Tesla Snatches Back World’s Top EV Spot After BYD Sales Plummet 25%


  • Tesla is back on top as the world’s biggest electric car maker.
  • The American company’s global deliveries went up 6.5% in the first quarter.
  • China’s BYD, which was the world’s top EV maker last year, slips to second place after its EV sales dropped 25.5% in Q1.

Tesla is the world’s biggest electric car manufacturer once again, after its delivery numbers went up in the first quarter and its main competitor, China’s BYD, recorded a double-digit dip.

The American company led by Elon Musk delivered 358,023 EVs in the first three months of 2026, a 6.5% increase over the same period last year. Meanwhile, BYD, which last year took home the crown and made headlines the world over, had a rough first quarter, with 310,389 pure EVs reaching new customers, a 25% decrease year over year.



The Model Y is Tesla's best-selling model.

The Model Y is Tesla’s best-selling model.

Photo by: Mack Hogan/InsideEVs

That said, BYD makes plug-in hybrids (PHEVs) too, not just all-electric cars. Overall, the Chinese company sold nearly double the number of cars compared to Tesla, with 695,772 so-called new-energy (NEVs) passenger vehicles sold in the first quarter globally, down 30% from last year.

The two companies have locked horns for the number one spot in global EV sales since 2023, when BYD first outnumbered Tesla in EV deliveries in the fourth quarter. The Chinese giant finished 2025 as the biggest EV manufacturer on the planet, but now its grip is slipping.
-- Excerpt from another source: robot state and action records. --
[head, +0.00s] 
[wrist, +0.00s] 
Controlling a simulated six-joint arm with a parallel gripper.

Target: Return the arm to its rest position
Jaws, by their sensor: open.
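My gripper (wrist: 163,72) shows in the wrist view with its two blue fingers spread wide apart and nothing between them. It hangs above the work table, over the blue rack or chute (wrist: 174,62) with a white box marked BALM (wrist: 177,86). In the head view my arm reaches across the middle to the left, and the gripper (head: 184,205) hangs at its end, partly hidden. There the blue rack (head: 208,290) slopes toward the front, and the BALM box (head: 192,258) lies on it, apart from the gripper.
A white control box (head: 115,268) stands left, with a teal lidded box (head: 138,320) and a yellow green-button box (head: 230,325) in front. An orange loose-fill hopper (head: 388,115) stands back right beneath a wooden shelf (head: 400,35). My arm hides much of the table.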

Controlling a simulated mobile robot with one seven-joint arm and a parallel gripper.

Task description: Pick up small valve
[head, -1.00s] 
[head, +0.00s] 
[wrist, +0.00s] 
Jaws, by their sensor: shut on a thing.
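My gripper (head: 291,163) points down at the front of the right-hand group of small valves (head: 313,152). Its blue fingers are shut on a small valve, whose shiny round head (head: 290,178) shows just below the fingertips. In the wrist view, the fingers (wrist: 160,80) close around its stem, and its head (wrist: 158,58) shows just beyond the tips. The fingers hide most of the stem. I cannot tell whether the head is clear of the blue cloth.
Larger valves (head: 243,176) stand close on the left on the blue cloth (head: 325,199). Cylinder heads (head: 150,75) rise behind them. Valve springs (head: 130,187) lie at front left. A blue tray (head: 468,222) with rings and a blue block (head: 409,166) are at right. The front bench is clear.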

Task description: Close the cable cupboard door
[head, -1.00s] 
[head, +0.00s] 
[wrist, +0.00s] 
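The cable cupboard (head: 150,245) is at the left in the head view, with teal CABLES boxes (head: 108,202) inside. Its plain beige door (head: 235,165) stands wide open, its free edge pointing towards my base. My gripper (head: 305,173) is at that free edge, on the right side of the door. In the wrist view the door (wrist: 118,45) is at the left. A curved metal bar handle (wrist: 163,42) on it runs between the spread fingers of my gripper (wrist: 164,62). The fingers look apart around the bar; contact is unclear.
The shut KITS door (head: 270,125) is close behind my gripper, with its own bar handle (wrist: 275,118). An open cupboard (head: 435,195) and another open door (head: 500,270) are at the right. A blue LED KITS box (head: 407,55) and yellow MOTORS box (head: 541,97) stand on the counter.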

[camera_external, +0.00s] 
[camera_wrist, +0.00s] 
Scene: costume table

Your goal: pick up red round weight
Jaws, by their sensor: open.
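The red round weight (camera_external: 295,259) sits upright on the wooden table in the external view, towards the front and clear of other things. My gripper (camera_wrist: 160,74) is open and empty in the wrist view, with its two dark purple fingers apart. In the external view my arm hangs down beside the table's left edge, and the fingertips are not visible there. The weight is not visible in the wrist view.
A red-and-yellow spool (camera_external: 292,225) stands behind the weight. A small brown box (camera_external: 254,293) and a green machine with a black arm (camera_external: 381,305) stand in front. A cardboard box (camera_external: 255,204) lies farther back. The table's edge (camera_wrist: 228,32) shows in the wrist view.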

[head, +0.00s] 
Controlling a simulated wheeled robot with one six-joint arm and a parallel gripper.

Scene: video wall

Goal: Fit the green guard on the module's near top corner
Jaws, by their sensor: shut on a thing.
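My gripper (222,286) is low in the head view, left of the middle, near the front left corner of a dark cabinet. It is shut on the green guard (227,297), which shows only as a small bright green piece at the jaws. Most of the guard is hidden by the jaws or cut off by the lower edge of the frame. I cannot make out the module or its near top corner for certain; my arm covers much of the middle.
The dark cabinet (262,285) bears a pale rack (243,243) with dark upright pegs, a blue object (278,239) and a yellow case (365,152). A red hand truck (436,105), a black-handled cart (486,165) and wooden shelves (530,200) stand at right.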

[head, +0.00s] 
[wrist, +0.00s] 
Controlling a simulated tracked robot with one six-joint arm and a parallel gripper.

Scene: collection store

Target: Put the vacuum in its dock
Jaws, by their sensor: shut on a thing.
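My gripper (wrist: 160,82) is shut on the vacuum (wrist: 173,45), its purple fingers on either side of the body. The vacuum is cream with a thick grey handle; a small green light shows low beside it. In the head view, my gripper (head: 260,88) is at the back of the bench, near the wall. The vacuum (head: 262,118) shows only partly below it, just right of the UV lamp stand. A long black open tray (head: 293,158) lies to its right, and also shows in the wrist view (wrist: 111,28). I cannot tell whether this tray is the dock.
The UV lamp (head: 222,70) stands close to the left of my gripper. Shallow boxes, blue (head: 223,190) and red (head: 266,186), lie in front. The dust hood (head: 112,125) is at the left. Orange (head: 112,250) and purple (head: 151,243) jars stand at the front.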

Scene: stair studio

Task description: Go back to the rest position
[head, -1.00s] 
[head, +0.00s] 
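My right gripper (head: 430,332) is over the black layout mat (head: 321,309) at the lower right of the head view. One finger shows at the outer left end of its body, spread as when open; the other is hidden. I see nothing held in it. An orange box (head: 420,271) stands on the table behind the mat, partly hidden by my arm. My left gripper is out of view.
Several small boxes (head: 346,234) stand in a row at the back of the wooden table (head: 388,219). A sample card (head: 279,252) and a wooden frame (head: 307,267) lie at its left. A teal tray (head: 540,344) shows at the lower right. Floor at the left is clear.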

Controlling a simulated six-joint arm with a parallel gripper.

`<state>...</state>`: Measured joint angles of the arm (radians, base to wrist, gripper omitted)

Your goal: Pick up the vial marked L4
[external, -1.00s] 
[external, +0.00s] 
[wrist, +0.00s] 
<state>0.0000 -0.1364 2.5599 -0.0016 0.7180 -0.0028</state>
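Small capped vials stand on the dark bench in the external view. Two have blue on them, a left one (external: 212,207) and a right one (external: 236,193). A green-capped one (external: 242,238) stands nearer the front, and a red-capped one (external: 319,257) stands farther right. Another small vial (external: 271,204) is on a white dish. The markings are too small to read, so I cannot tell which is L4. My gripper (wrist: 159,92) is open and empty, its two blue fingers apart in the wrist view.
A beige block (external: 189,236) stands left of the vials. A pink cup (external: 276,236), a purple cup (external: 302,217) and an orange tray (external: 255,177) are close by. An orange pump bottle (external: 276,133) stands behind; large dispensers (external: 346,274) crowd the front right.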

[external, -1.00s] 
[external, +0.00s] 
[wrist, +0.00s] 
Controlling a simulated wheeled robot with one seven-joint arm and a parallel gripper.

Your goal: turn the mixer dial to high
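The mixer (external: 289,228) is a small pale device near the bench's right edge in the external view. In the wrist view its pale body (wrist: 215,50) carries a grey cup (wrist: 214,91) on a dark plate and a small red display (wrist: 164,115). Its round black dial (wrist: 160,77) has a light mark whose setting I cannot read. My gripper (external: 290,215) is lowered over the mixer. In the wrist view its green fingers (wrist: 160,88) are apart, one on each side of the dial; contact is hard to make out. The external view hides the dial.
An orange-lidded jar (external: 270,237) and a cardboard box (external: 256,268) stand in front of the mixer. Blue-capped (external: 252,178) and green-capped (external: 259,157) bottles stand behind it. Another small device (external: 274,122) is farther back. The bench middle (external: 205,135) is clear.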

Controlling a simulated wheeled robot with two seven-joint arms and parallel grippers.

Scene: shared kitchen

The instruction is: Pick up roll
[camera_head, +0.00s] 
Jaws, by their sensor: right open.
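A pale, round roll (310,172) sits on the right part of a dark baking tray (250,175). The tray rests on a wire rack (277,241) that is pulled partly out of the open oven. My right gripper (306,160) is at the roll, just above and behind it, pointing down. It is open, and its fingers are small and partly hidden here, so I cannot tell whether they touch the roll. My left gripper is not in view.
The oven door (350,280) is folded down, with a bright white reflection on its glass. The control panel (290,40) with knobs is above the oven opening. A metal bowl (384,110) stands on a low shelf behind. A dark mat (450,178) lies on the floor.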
Its cars are nowhere to be found on American roads, and the company has slowly been ramping up deliveries in Europe, where the EV market is growing stronger month after month.

In its home market, though, things are not as rosy as they used to be. The Chinese government has slashed subsidies for new EV buyers, capping a sought-after bonus at 20,000 yuan (roughly $2,905) for new car purchases. Last year, the trade-in subsidy scheme offered 12% of a new car’s price as an incentive, regardless of the car’s MSRP. What’s more, EV buyers now have to pay a 5% tax on their vehicles, whereas the previous rule exempted EVs. In other words, buyers get fewer incentives and have to pay more taxes.



It’s more of the same for Tesla. Stateside, the $7,500 federal tax credit for new EVs was canceled last year, forcing all automakers, not just Tesla, to rethink their strategies. What’s more, the American company is charging forward with just two main cars in its portfolio, the Model 3 and Model Y, whereas BYD has a much more diversified lineup.